## Information shown
◇ ◇ ◇ ◇ ◇

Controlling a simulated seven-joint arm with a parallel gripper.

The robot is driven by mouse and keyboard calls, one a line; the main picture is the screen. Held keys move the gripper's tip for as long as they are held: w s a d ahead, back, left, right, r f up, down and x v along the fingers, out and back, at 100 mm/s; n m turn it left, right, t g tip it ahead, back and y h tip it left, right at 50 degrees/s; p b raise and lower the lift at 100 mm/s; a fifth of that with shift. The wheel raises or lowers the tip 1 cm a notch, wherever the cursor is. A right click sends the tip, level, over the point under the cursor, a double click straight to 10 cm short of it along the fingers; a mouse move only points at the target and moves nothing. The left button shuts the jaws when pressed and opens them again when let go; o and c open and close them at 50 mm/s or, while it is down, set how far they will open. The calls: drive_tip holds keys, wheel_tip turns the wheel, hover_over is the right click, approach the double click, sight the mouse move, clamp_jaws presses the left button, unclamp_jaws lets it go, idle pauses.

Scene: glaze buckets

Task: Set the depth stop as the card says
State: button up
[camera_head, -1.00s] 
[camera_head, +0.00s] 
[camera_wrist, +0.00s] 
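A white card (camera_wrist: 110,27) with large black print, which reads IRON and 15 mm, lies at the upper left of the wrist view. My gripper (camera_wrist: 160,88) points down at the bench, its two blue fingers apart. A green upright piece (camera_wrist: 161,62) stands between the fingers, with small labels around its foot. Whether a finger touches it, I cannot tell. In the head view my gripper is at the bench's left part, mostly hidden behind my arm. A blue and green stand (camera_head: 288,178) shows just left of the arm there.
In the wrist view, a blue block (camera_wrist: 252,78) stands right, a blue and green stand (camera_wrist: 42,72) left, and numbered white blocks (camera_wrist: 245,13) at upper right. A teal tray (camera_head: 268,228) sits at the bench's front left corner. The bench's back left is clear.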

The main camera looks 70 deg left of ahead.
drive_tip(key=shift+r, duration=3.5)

◇ ◇ ◇ ◇ ◇

## Direction
Return the lines from the line with "State: button up" through the line with "[camera_head, +0.00s]", inclusive, exactly as they stand, and nothing else.

## Output of the task
State: button up
[camera_head, -1.00s] 
[camera_head, +0.00s] 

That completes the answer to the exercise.